Think of any lesbian or queer characters you’ve ever seen on TV or in a movie theatre. Carmen, Carol, Kat or Adena, Alex Danvers? Out lesbians or queer actors?
Not a one.
Taking this one step further, these depictions are almost solely of slim, white, and feminine actors who are playing characters that actually belong to a highly diverse community in terms of race, body, and gender-expression. These portrayals include such a small percentage of actual lesbian or queer women lives that it would be comparable to using Comet, the golden retriever from Full House, for every single dog ever. Yep, that means a Tatiana Maslany level of editing & green screen for Beverly Hill’s Chihuahua 1, 2, 3, & 4.

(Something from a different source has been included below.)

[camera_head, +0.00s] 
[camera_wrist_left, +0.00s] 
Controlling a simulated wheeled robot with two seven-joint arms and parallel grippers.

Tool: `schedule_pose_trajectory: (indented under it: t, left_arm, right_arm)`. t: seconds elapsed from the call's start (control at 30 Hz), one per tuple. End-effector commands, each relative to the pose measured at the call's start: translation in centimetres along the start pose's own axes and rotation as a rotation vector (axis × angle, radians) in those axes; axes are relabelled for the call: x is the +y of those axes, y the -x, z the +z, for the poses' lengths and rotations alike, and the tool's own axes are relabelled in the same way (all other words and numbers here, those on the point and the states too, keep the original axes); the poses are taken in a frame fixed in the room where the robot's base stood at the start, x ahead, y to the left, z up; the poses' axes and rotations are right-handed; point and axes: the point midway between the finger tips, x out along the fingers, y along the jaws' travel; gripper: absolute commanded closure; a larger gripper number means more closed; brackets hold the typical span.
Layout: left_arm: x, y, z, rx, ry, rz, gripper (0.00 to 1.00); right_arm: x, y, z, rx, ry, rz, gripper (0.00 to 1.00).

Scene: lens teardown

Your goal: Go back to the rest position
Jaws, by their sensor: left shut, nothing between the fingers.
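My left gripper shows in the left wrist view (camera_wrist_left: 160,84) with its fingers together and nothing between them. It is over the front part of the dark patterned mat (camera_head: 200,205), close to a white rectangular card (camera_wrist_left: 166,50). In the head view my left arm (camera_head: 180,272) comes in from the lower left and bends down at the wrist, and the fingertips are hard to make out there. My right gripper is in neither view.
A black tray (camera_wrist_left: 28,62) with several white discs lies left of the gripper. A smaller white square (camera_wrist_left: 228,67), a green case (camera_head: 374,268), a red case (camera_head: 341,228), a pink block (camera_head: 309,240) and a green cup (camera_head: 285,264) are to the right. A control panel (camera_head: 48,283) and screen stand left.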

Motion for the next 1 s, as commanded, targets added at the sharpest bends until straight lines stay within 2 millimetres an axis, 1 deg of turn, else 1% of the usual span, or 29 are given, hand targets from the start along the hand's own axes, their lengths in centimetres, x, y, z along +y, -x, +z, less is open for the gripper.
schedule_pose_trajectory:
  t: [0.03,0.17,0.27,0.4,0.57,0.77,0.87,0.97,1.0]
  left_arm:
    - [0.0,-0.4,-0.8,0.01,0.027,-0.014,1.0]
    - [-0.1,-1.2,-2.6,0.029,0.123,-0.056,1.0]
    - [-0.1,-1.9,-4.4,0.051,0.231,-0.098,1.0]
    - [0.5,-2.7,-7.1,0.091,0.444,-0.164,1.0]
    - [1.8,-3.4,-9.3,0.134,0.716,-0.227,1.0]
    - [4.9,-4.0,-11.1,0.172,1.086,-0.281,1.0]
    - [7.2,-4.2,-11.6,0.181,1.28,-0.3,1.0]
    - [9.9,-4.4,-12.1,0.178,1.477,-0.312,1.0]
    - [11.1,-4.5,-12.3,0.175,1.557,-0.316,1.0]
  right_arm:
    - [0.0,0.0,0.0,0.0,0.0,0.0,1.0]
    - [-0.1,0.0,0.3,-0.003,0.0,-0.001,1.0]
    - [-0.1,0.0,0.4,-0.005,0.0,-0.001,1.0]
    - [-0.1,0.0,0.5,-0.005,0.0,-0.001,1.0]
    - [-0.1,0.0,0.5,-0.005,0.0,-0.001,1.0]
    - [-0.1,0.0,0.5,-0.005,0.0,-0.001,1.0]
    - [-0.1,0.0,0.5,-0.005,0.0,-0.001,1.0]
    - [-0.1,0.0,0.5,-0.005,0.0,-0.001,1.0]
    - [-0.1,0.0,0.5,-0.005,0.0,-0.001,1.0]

Samira Wiley of The Handmaid's Tale, Lea Delaria of Orange is the New Black, & Master of None writer and actress Lena Waithe are some of the only on-going authentically queer female portrayals available on mainstream entertainment. Interestingly enough, each of these examples is a binge-watching Netflix series. This means long waiting periods between seasons where queer audiences are left to resort to more mainstream shows to pass the time.
It's just not enough.
This isn’t to say that these heterosexually portrayed queer characters and straight actors aren’t loved, viewers are WayHaught for them. Myself included (COME BACK WYNONNA EARP I MISS YOU). But with that being said, because we're sick and tired of poorly-written/cast, underfunded "lesbian films" currently available on streaming services, major television networks and production companies are profiting from starved queer viewership. At the very same time, however, Cameron Esposito & Rhea Butcher's lesbian comedy, Take My Wife, is struggling to find a second home.
Apparently, networks are not interested in supporting actual lesbians when the white, heternormative world has little to gain from it.
We deserve better, we deserve more.
These directors and producers aren’t just hiring another straight person to do their job (act), they are cheating the queer community from their right to see themselves authentically portrayed by someone who understands. Someone whom they can identify with, someone who has been there and truly knows the feeling to be queer in a world that is anything but welcoming of those that are “different.”
Outlets like Buzzfeed are not to blame, they have been incredibly helpful in promoting queer people, fashion, and issues with their large audience and influence. The issue is that these straight women are not our icons. They are women who are willing to do a job that they get paid to do. Yes, we love them. Oh sweet baby Xena, we love them. And many have been amazing in showing support for the community they are representing.
And yes, we’re appreciative for what little we currently have but we have our own icons and we should have more. Positive LGBT representation is only the tip of the proverbial iceberg. Where are the demands for authentic representation? Where is the anger, annoyance, or call to take action? The evolution of the Carmilla series, from Youtube channel to full-length film, shows just how much can be accomplished by the strength of queer viewers and their love for authentic queer representation.
We are an incredible community and we have some amazing allies but we've got to stop settling. We deserve positive and authentic queer representation like yesterday. We have the power to make that happen, it's time we realize that. We have to speak out against the lack of actual LGBTQ representation.
We need to demand that queer actors be given the opportunity to represent the queer community as often (if not more often) than straight actors. We want to see queer success, it's what we deserve to see and it's what we need to see.
I'll probably always be a fangirl who takes the chances but, I'll also be the fangirl who fiercely supports authentic queer representation and won't stop demanding more of it. I love you, straight actors who play queer roles. I love you very much but I am also incredibly proud of my community and want more for them.